Esto es lo que ha ocurrido en España gracias a la mayoría absoluta de Rajoy y su gestión. Pero no sólo eso, porque la política no admite el vacío, y cuando ésta no se ejerce desde el gobierno siempre hay quien se emplee en ocuparlo. El populismo nacionalista se ha encargado de colmar el hueco de la falta de gobierno de Rajoy para elevar el independentismo a la cumbre como la solución de todos los problemas. Esa ausencia de política ha provocado el sentimiento de abandono de los catalanes que lo son y además quieren seguir siendo españoles, y han venido a refugiarse en proyectos nuevos que encarnan una idea de regeneración política de Cataluña que pasa por la regeneración del conjunto de España.
Rajoy se parece a un boxeador noqueado dispuesto a tirar la toalla
Con su mirada perdida del pasado 13 de enero, el Rajoy incrédulo ante el paisaje que ha producido este principio de 2016 se parece a un boxeador noqueado dispuesto a tirar la toalla. «Yo tengo que luchar por conseguir la investidura», ha declarado a los medios en el momento en el que escribo estas líneas. Pero su ausencia de iniciativa —su ausencia de política, en realidad, que es lo que define en realidad al personaje— expresa todo lo contrario. Situado en ese trance histórico que le obligaría a formular una propuesta concreta o iniciar una discreta y patriótica retirada, el Presidente en funciones ha elegido una tercera vía —como también le ocurre al personaje en tantas ocasiones—, la de someterse al Vía Crucis con destino al Monte Calvario de una investidura fallida poco antes, eso sí, de hacer definitivamente mutis por el foro. ¿O le cabe también dejar pasar la apuesta y que sea Sánchez el que juegue? ¿Y si consigue Sánchez los votos necesarios para la investidura? Con razón estaba Rajoy contemplando las filigranas del techo del hemiciclo... en este asunto nada hay que esté claro.
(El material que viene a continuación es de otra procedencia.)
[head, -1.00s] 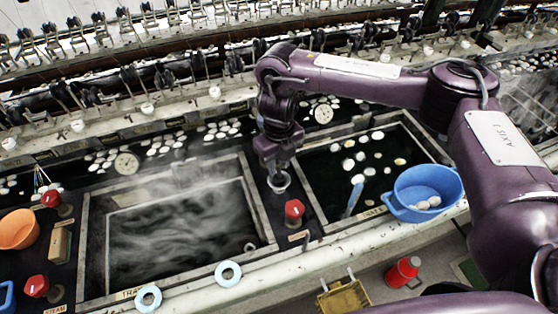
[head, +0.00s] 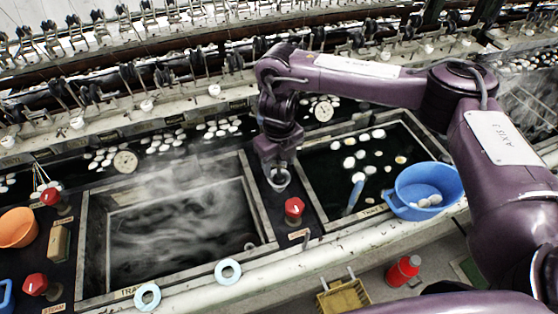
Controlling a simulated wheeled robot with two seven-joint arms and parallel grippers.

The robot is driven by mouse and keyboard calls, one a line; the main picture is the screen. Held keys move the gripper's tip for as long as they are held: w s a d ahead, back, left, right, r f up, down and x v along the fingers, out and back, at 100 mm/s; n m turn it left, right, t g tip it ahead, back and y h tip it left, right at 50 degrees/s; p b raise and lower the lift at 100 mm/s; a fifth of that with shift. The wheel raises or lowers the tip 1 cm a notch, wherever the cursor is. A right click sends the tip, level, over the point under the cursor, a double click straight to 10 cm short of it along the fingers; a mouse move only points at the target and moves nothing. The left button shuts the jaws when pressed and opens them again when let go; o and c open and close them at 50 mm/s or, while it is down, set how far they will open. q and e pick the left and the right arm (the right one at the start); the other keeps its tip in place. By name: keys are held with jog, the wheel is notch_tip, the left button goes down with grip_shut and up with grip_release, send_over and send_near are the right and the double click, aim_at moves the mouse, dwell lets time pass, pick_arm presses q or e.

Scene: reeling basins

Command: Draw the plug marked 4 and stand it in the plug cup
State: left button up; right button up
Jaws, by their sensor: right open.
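My right gripper (head: 278,168) points down over the dark strip between the two basins. It is open, at the mouth of a small pale grey cup (head: 279,182), which may be the plug cup; no label on it is readable. The gripper partly covers the cup, and I cannot tell whether anything is between the jaws or in the cup. I cannot make out a plug marked 4. A small round piece (head: 250,246) sits at the lower right corner of the steaming left basin (head: 262,215); I cannot tell what it is. My left gripper is out of view.
A red knob (head: 293,207) stands just below the cup. The right basin (head: 310,200) holds dark water and pale cocoons. A blue bowl (head: 405,212) sits on its right corner. Two pale blue rings (head: 239,272) lie along the front ledge. Reeling gear lines the back.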

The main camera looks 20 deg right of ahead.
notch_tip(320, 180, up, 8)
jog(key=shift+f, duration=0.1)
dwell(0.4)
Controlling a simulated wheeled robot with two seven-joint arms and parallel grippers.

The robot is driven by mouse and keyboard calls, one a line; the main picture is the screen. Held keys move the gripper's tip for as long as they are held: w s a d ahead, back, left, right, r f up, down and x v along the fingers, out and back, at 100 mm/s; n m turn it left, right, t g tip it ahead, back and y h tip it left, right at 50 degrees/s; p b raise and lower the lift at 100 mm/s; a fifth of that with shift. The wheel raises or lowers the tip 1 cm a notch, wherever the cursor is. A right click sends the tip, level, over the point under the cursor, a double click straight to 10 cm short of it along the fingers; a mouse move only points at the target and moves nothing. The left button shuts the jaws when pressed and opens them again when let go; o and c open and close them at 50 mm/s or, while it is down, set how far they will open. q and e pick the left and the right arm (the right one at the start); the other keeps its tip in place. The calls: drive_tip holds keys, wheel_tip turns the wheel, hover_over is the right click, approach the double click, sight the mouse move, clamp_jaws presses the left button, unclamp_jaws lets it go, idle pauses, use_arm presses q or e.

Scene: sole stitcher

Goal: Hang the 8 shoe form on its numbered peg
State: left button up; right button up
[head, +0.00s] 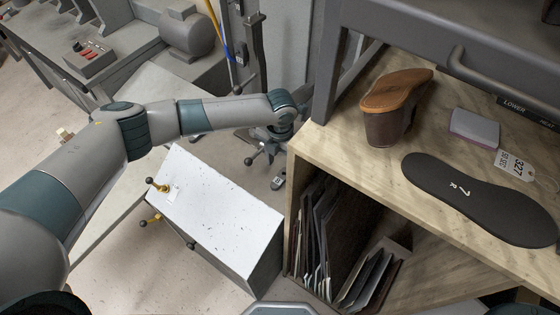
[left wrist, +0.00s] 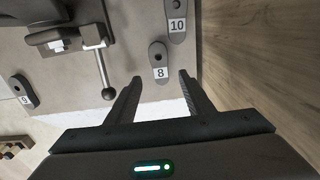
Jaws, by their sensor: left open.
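The 8 shoe form (left wrist: 157,53) is a small grey sole shape with a hole and a white "8" label. In the left wrist view it lies on a grey surface, just beyond and between my left fingertips. My left gripper (left wrist: 160,77) is open, with nothing between its fingers. In the head view my left arm reaches in from the left to beside the wooden cabinet, and its fingers are hard to make out. A small labelled form (head: 278,182) lies below it, its number too small to read. I cannot make out a numbered peg. My right gripper is out of view.
Form 10 (left wrist: 177,20) lies close to form 8, and form 9 (left wrist: 24,91) lies left. A ball-ended lever (left wrist: 105,75) stands left of form 8. The wooden cabinet (head: 305,147) borders on the right. A white-topped box (head: 215,205) stands nearer me.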

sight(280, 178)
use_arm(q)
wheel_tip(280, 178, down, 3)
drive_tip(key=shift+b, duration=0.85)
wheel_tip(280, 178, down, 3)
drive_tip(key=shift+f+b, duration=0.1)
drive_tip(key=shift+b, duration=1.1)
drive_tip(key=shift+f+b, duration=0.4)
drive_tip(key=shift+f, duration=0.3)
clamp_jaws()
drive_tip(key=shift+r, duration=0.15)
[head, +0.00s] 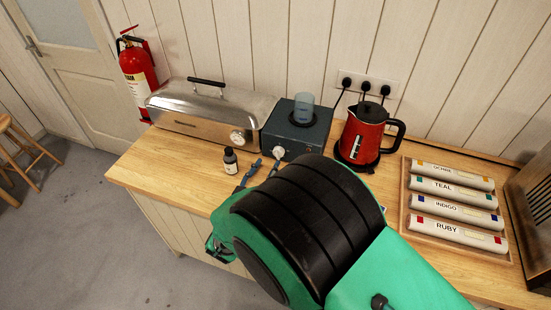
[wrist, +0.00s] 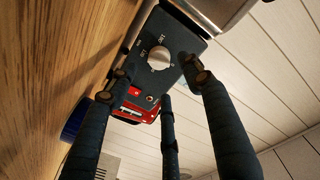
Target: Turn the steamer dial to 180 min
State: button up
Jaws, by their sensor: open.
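The steamer (head: 207,113) is a long silver case with a black lid handle, at the back left of the counter in the head view. Its round pale dial (head: 238,136) is at the right end of its front; its reading is too small to tell. In the wrist view only a corner of the silver case (wrist: 222,10) shows at the top, its dial out of sight. My gripper (head: 262,169) is open and empty, its dark blue fingers in front of the dark box, right of the steamer dial. The fingers also show in the wrist view (wrist: 160,88), apart from the box's knob.
The dark blue-grey box (head: 298,128) has a pale knob (wrist: 158,57) and carries a clear beaker (head: 303,104). A red kettle (head: 364,131) and a tray (head: 407,205) of labelled rolls are right. My arm hides the middle counter.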

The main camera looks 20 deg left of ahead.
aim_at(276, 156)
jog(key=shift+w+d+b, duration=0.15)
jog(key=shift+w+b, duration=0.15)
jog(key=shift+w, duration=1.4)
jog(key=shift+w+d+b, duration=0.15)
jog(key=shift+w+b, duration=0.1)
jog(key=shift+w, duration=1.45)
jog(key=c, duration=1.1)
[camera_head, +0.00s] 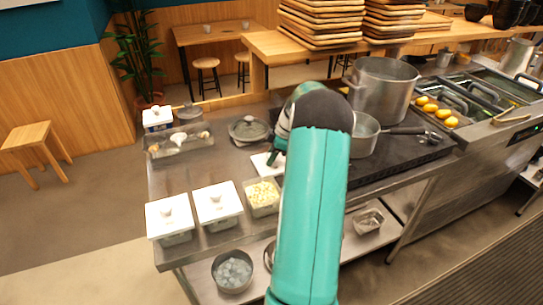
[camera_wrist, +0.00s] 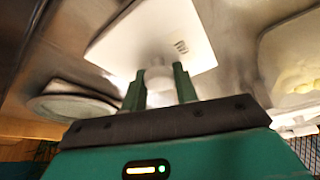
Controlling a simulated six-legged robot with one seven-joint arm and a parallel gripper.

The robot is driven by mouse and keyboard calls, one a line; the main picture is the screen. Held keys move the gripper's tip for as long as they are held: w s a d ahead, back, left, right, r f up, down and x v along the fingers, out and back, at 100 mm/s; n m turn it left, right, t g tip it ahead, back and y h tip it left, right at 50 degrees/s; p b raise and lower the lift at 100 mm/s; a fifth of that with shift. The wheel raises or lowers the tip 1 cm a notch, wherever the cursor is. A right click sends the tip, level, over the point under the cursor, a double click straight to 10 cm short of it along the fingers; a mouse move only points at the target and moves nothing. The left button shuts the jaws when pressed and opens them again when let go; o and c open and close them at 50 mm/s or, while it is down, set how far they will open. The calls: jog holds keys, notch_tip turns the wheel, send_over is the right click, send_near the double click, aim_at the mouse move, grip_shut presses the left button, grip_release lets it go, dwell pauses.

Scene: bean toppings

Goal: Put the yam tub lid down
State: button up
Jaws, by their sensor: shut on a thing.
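A white square lid (camera_wrist: 152,36) with a round knob is in my gripper (camera_wrist: 160,88). The two green fingers are shut on the knob. In the head view my gripper (camera_head: 275,160) is partly hidden by my arm, and the lid (camera_head: 261,164) shows low over the steel counter, behind the open tub. I cannot tell whether it touches the counter. The open tub (camera_head: 247,204) holds pale yellow pieces and has no lid on it. Its pale contents also show at the right of the wrist view (camera_wrist: 296,84).
Two white-lidded tubs (camera_head: 168,214) (camera_head: 217,202) stand left of the open tub. The stove with a large pot (camera_head: 381,87) is to the right. Bare steel counter (camera_head: 205,172) lies left of the lid.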

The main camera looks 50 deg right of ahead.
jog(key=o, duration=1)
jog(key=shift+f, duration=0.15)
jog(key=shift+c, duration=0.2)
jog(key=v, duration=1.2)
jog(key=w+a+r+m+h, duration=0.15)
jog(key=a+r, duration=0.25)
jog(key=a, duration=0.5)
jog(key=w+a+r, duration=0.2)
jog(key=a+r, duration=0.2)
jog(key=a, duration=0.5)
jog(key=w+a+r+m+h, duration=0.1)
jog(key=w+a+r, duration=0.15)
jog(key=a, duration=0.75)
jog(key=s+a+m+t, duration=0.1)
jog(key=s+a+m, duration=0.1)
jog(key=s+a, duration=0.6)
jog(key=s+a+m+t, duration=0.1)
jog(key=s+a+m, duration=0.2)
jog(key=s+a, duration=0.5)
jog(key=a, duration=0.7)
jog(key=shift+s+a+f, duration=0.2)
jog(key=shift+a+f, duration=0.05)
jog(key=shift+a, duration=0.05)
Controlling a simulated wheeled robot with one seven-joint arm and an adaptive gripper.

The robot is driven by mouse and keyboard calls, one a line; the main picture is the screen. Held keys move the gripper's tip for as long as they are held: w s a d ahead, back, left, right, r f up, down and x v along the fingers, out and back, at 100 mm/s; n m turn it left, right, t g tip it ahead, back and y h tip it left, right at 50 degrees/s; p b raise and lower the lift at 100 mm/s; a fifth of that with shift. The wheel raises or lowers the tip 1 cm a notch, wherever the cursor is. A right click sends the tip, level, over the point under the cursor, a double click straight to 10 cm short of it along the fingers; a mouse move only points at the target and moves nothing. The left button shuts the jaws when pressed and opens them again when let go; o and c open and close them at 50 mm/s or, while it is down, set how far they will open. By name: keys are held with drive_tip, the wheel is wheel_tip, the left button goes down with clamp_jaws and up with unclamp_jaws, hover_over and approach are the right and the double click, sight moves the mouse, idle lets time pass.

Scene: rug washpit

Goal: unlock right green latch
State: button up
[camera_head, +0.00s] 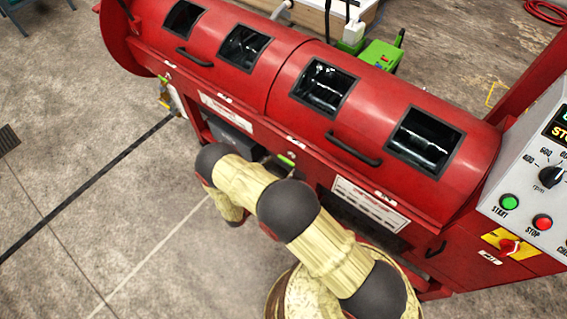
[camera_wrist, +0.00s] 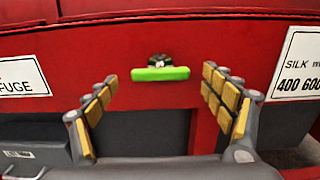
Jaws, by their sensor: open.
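A green latch handle (camera_wrist: 160,74) lies level on the red front panel in the wrist view, with a dark mount just above it. My gripper (camera_wrist: 160,88) is open, its yellow-padded fingers apart on either side of the handle. The handle appears between the fingertips, and I see no finger touching it. In the head view this latch (camera_head: 287,160) is a small green bar below the drum, partly hidden by my arm. Another green latch (camera_head: 163,78) is at the machine's left end. My gripper is mostly hidden behind my arm in the head view.
The red drum machine (camera_head: 270,62) has dark windows and black handles (camera_head: 352,149). White labels (camera_wrist: 22,76) flank the latch. A control panel (camera_head: 535,170) with start and stop buttons is at the right.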

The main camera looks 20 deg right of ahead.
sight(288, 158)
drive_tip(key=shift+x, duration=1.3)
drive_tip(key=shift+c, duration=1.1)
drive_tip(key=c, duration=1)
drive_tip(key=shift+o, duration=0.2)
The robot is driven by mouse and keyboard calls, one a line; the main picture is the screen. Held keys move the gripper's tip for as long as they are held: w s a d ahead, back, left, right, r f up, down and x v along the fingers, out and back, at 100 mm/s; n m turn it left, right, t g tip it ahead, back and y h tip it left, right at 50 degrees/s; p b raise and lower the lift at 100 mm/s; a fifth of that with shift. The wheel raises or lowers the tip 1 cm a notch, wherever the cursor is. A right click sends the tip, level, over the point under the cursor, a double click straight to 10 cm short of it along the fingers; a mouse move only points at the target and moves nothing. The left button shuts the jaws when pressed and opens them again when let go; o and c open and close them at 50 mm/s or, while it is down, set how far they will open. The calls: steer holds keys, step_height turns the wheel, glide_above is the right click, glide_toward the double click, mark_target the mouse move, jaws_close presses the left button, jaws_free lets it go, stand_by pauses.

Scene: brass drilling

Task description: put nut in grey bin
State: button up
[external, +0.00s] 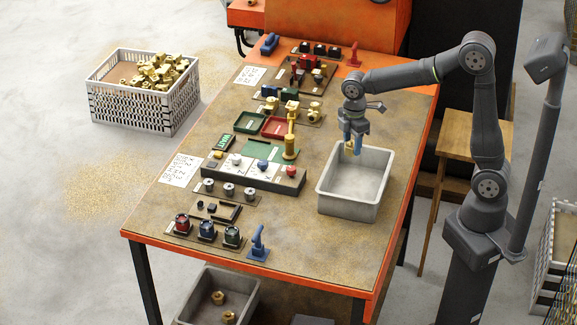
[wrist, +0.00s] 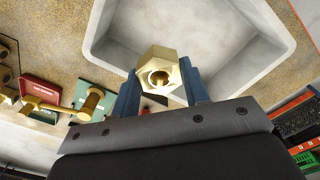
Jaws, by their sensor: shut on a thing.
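The brass nut (wrist: 160,70) is held between the two blue fingers of my gripper (wrist: 162,88) in the wrist view. In the external view my gripper (external: 354,146) is over the back left part of the grey bin, with a bit of brass showing at its fingers. The grey bin (external: 345,207) stands on the right side of the table, and its visible floor is empty. The bin also shows behind the nut in the wrist view (wrist: 262,72). The nut appears above the bin floor; the exact height is unclear.
A brass fixture (external: 290,147) on a green plate stands just left of the bin. A long block with coloured knobs (external: 253,175) lies left of it. Red and green trays (external: 276,127) sit further back. A white crate of brass parts (external: 145,90) is on the floor.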

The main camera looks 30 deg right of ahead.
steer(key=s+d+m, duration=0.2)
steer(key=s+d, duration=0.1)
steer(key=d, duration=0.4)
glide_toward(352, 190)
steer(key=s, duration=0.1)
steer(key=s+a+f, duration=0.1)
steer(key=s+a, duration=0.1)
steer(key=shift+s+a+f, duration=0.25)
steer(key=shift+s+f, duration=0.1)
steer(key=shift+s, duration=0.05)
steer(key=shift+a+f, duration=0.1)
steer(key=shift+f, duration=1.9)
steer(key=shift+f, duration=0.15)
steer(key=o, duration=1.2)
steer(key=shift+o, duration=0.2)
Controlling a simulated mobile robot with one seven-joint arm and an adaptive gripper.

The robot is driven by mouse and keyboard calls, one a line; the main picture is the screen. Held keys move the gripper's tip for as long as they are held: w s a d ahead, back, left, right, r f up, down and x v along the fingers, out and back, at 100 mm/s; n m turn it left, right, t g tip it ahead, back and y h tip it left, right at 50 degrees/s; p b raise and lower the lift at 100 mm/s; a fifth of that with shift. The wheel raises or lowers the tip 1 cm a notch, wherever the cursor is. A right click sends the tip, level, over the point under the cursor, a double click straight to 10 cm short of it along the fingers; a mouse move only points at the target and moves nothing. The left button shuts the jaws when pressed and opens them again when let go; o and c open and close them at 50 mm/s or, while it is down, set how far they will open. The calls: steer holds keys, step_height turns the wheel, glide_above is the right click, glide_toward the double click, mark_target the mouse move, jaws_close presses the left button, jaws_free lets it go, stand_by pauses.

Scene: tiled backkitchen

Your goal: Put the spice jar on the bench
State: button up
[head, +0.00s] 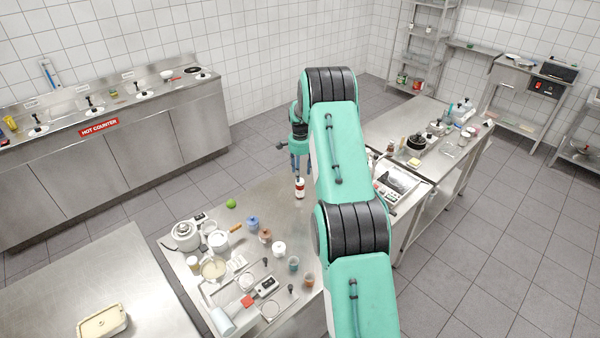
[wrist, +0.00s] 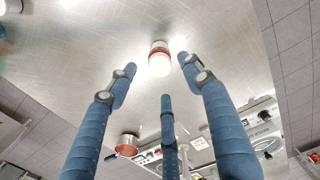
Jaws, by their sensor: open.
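A small jar with a white top and a red band (head: 299,188) stands upright on the steel table (head: 268,199), near its far edge; it looks like the spice jar. It also shows in the wrist view (wrist: 159,62), just beyond my fingertips. My gripper (wrist: 158,82) is open, its three blue fingers spread, with nothing between them. In the head view my gripper (head: 298,168) hangs just above the jar, apart from it as far as I can tell. Part of the gripper is hidden behind my arm. Which surface is the bench is not marked.
A second steel surface (head: 128,265) at lower left holds one dish (head: 102,322). A long counter (head: 120,150) runs along the wall. Another table (head: 450,166) stands right.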

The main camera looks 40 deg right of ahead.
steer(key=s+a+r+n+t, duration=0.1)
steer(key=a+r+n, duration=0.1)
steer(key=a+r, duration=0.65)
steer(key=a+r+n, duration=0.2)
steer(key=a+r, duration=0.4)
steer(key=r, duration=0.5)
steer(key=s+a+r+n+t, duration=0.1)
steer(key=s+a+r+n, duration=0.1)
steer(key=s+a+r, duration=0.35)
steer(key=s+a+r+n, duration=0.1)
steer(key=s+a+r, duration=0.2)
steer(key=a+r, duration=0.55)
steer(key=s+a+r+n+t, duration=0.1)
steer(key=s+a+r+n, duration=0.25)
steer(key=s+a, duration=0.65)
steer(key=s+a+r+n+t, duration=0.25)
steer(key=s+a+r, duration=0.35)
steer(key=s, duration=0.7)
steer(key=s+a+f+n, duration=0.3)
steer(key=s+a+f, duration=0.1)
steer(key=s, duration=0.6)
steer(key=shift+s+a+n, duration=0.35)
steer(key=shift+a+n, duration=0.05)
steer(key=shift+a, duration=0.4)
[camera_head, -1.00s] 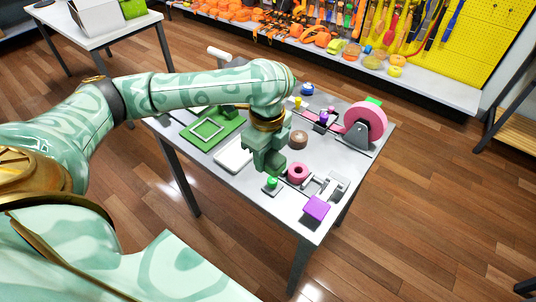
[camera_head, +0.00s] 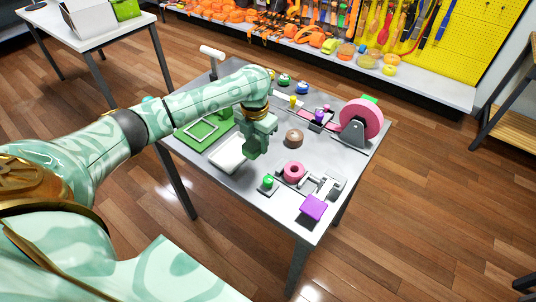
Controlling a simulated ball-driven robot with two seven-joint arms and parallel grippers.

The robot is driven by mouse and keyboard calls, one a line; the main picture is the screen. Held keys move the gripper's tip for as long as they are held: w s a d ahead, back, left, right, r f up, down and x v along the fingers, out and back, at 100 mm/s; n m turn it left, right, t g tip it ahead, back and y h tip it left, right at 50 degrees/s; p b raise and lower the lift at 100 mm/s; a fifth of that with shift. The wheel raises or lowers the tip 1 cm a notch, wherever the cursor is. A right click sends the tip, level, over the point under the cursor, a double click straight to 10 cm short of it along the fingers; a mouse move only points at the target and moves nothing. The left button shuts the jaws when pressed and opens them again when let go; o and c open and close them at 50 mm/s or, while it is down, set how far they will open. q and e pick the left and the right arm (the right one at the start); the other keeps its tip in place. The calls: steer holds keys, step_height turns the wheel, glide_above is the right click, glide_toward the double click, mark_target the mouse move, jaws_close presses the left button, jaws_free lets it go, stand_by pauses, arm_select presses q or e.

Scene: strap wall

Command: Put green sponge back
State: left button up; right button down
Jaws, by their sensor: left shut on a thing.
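My left gripper (camera_head: 255,147) is over the middle of the grey table, at the right edge of the white tray (camera_head: 229,162). It points down and is shut on a dark green block, which I take to be the green sponge; its outline is hard to tell from the green fingers. I cannot tell whether the block touches the tray or table. A green mat (camera_head: 198,142) with a white square outline lies to the left of the tray. My right gripper is not in view.
Right of the gripper are a brown round thing (camera_head: 294,138), a pink ring (camera_head: 293,170), a green knob (camera_head: 268,181) and a purple block (camera_head: 313,208). A pink wheel (camera_head: 362,121) stands at the right edge. A white-handled thing (camera_head: 211,52) rises at the back left.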

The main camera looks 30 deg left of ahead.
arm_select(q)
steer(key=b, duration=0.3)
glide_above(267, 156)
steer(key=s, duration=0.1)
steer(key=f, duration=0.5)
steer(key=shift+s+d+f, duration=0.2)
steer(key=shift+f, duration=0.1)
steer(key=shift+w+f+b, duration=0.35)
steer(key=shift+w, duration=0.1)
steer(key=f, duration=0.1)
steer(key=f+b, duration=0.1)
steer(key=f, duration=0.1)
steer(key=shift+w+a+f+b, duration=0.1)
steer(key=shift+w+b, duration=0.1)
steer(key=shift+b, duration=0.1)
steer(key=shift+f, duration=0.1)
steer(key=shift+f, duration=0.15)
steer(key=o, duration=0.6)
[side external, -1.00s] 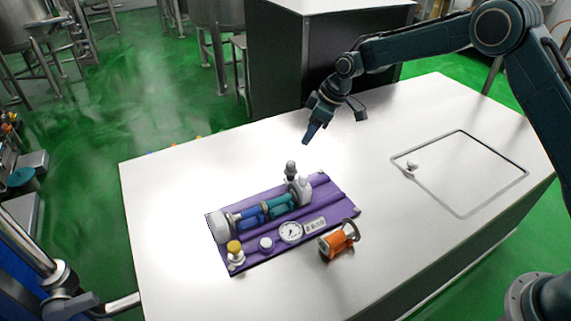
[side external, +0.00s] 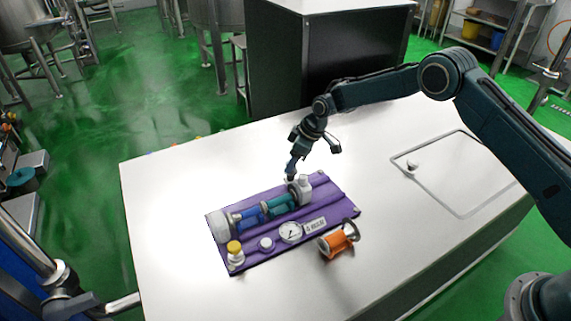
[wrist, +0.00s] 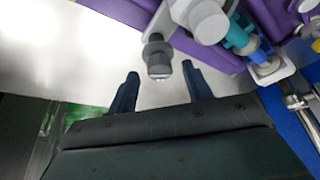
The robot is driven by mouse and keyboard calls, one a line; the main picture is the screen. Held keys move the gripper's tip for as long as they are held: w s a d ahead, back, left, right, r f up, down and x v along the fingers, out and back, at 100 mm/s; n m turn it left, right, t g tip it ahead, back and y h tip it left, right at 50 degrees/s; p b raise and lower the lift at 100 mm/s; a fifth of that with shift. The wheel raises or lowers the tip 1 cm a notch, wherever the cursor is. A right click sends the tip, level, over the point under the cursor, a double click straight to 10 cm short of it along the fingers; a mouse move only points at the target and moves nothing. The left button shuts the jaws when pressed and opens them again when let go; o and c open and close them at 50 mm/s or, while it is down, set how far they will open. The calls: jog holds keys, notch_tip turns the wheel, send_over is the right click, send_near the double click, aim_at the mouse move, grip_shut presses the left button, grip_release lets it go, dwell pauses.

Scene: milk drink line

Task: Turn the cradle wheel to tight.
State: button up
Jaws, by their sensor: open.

Queda, sin embargo, mucho camino por recorrer hasta que los plazos constitucionales se cumplan y no exista otro remedio que repetir las elecciones. Y si, pocos días después del 20D, la mayoría de los comentaristas y de los políticos aseguraban que se repetirían los comicios, ya es bastante más pacífico el criterio de que habrá gobierno, aunque todavía no advirtamos con claridad cuál sea este. Y es que a nadie interesa dicha repetición. Por otra parte, el electorado ya ha hablado y ha puesto la pelota en el tejado de los políticos. No conviene jugar al ping pong con los votantes, pues no sabemos hasta dónde su comprobada capacidad de resistencia y su acrisolada paciencia podrá aguantar. Y queda también la gestión del Rey, que sin convertirse en muñidor de un complicadísimo acuerdo —una especie de Celestina de la política—, sí que puede aproximar posturas y someter a la decisión del Congreso a un candidato con posibilidades reales de obtener el gobierno.
Pero en todo caso, no parece que este sea ya el tiempo de Rajoy.